FWIW, I personally love Virtual IPs (VIPs) for this (basically, an existing network interface advertises serving more than one IP, and can change that IP dynamically between servers with an arp call). The downside is that there are a lot of cloud providers who don't support externally available VIPs. They do, however, offer their own nearly-identical solution (such as Elastic IPs from Amazon).

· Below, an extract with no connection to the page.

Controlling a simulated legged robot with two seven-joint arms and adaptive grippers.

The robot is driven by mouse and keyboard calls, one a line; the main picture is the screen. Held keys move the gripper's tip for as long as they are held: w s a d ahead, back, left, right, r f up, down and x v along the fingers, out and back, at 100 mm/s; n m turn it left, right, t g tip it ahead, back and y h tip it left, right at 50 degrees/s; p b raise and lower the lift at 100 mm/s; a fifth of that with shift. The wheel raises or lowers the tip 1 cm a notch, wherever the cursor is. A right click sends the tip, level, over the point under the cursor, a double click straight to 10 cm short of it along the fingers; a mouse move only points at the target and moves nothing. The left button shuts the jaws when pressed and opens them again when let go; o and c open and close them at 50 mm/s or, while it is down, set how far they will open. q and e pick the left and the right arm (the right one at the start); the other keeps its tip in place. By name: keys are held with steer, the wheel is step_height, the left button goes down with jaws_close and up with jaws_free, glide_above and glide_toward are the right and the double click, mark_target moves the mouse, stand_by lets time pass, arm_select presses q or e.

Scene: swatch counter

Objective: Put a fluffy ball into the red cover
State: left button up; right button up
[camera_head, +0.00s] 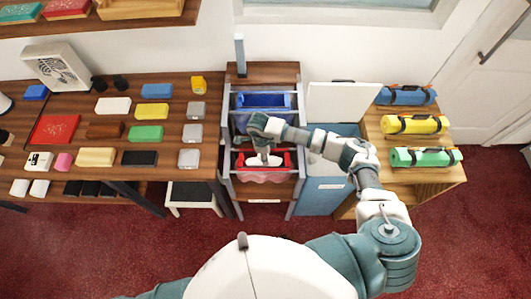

The use of VIPs or similar could have potentially avoided the need for such a risky upgrade, potentially also saving millions of dollars in the process. Of course, I could simply be missing some hidden requirement from customers that they couldn't use VIPs but that's pretty uncommon, even in the finance industry.

1 comments

That's addressed in the article: "We purposely don’t employ dynamic IPs to retain multi-cloud deployment capabilities and prevent vendor lock-in with one platform."
I was really confused by this. Cloud vendors are not bring-your-own-IP AFAIK, how can they even get a non-virtual static IP addresses on the cloud?
Why not have the machines presented to the clients or other interfaces by a virtual IP from an application delivery controller such as F5's BigIP or similar? And then remove the dependency on static NIC's on a virtual appliance?

Seems counter intuitive to run virtual appliances on static addresses if it can be avoided.

That still makes no sense. AWS and DigitalOcean both allow for static IP addresses that can be migrated between instances. There's no reason for crazy in-place upgrades.
I'd hazard a guess that the cost of moving IPs would severely outweigh the cost of switching VIP implementations, in terms of preventing a move across providers.